State-owned operator Equinor has celebrated the start of production on the Martin Linge oil and gas field after a big rise in costs.

Around 260million barrels of oil equivalent (boe) are expected to be recovered from the field, producing around 115,000 boe per day at its peak in 2022.

The field officially came on stream at 21.56 CEST on June 30, with around 2,500 people having prepared it for production.

Equinor was originally scheduled to start production at Martin Linge in 2016 and costs of development have risen from 31.5billion NOK as planned in 2012 (£2.6bn) to 63 billion NOK (£5.3bn).

Gas will flow through a new pipeline to bring it to shore at St Fergus, on the Aberdeenshire coast in Scotland, while oil will go to a permanently anchored storage vessel and shuttled to market.

Martin Linge is electrified via power from shore, reducing CO2 emissions, via the world’s longest alternating-current sea cable which stretches 101miles from an onshore substation at Kollsnes in Western Norway.

It was connected to shore in December 2018, the first in Norway to do so and a step that many UK operators are aiming to follow.

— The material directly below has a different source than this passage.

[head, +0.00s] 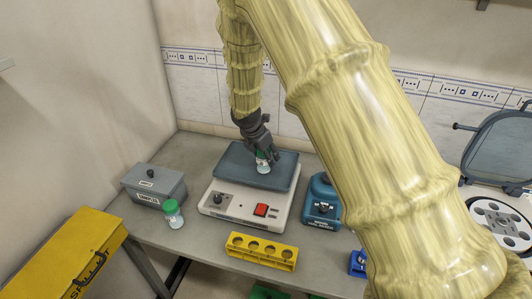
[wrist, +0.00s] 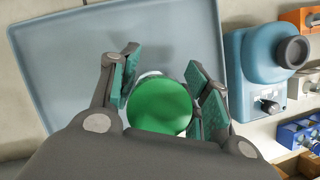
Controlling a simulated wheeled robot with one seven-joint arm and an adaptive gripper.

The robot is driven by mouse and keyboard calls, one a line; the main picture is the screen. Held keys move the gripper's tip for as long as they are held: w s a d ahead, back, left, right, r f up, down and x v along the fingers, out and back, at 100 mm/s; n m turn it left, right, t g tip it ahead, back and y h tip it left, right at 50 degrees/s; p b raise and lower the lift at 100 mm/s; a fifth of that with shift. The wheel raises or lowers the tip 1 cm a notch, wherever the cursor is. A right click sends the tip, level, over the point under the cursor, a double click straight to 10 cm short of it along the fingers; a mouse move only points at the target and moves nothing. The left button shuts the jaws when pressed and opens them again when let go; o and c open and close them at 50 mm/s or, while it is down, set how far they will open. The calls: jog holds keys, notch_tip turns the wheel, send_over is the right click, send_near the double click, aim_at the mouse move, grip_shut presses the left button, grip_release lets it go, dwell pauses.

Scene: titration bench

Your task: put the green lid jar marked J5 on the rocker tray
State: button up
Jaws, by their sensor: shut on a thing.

Production wells and the processing plant are operated from a control room in Stavanger and the offshore operators use tablets in the field to work with onshore colleagues.

The process is aimed at reducing costs throughout the operation of the field.

Arne Nylund, Equinor’s executive vice president for projects, said: “This is a big day for everyone working on the Martin Linge project, for Equinor and for our partner Petoro. I would like to thank everyone who has worked hard to deliver this project.”

The firm acquired Total’s interest in March 2018, which also meant taking on operatorship and responsibility for completing the development.

Equinor holds a 70% stake in the project, with the remaining 30% owned by Petoro.

Senior vice president for operations, Rune Nedregaard, said: “It has been a very demanding job, and more challenging than expected, but we have reached the finish line together with our suppliers and our partner Petoro.

“Martin Linge will now produce and create jobs and value for society for many years ahead.”

Discovered in 1978, Martin Linge lies 26miles west of Oseberg in 115 metres of water.